Avec Chung Yueng à l'automne, Ching Ming est l'une des deux journées spécifiquement consacrées à la visite des défunts dans leur dernière demeure. A cette occasion les proches se réunissent sur la tombe ou près de la niche funéraire pour l'entretenir et se recueillir. Aux côtés de l'encens, ils brûlent des offrandes en papier qui parviennent ainsi jusqu'au défunt pour lui servir dans l'au-delà. Représentant traditionnellement de la fausse monnaie ou des incantations positives, les joss papers ont évolué avec la société moderne. On trouve aujourd'hui des reproductions de nourriture, moins chère que certains aliments réels comme le porc, mais aussi tous les accessoires de la vie actuelle : maison, téléphone, ordinateur, voiture, costume, climatisation? Entouré de tout le confort nécessaire, le défunt est ainsi incité à rester dans l'au-delà et à ne pas revenir hanter les vivants. Pour plus de sécurité, certaines familles se munissent de branches de saule, censées repousser les esprits qui rodent pendant la période de Ching Ming. Pour accompagner les joss papers, il est aussi commun d'offrir des fruits, des fleurs et des boissons. Le rituel terminé, les proches peuvent consommer ces offrandes pour symboliser une réunion de famille avec les ancêtres.

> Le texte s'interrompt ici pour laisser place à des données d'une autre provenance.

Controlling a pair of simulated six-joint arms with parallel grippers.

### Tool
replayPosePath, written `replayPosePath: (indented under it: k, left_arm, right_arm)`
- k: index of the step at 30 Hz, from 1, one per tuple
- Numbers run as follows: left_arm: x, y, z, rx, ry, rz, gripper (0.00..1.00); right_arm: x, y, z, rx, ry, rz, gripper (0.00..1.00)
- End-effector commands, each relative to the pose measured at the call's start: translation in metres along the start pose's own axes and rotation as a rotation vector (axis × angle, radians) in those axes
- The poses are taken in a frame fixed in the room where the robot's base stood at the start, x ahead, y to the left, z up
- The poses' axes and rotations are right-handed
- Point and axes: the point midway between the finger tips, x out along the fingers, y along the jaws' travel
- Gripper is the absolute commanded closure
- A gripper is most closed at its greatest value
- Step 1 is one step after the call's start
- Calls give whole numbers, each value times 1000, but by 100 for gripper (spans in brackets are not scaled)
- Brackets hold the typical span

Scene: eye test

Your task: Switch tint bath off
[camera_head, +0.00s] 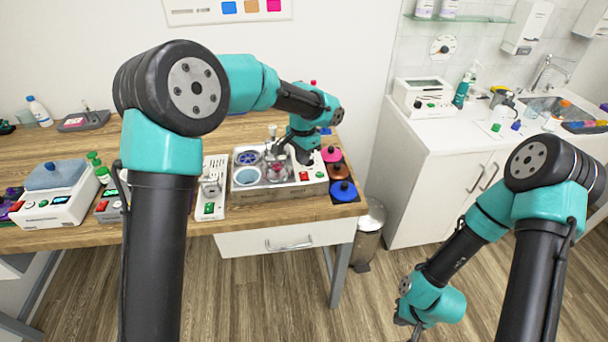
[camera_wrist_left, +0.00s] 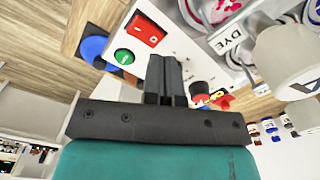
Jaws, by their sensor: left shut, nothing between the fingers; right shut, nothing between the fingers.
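In the left wrist view, the red switch (camera_wrist_left: 147,28) and green button (camera_wrist_left: 124,56) show left of my fingertips, near a "DYE" label. My left gripper (camera_head: 304,157) is shut and empty, just above the panel; I cannot tell if it touches. My right gripper (camera_head: 415,330) is shut and empty, low over the floor, away from the table.
Pink, brown and blue round-knobbed pots (camera_head: 342,190) stand right of the bath. Another white unit with a green switch (camera_head: 209,207) stands to its left. A blue-lidded white device (camera_head: 55,195) is further left. A metal bin (camera_head: 369,230) stands beside the table.

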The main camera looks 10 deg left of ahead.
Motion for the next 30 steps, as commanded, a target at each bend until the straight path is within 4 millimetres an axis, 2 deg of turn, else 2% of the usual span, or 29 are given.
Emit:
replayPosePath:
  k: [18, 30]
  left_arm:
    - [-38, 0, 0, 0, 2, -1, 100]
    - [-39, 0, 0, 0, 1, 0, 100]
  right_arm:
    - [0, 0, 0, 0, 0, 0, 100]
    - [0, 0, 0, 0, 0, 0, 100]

En dehors des jours "officiels" pour la célébration des morts, la société chinoise évite d'aborder le sujet. Il est de mauvais augure de parler de funérailles et de défunts. Les visites au cimetière sont limitées au strict nécessaire. Il n'est pas commun de s'y rendre par curiosité ou pour des recherches historiques. Certains proches refusent de toucher eux-mêmes l'urne contenant les cendres du défunt. Ils laissent cette tâche au maître de cérémonie. Les personnes travaillant dans le domaine funéraire sont d'ailleurs souvent mises à l'écart ou du moins approchées avec prudence. L'industrie peine à recruter car en plus de côtoyer quotidiennement des familles éplorées, les employés voient parfois leur propre entourage être mal à l'aise en leur présence voire prendre ses distances. Travailler en contact avec les morts est supposé apporter la mauvaise fortune et la malchance.

Un rituel funéraire nécessaire au passage dans l'au-delà

Lors du décès d'un proche, il faut pourtant que la famille s'immisce dans ce monde et s'occupe de la cérémonie. Dans le passé la grande majorité des funérailles suivaient les coutumes taoïstes. Avec le brassage qu'a connu Hong Kong ces dernières décennies, on assiste maintenant à des cérémonies venant d'autres cultes : chrétien, musulman, bouddhiste. Il faut aussi souligner que les funérailles traditionnelles peuvent grandement varier selon l'origine géographique du défunt, son âge ou les rites spécifiques pratiqués par ses proches.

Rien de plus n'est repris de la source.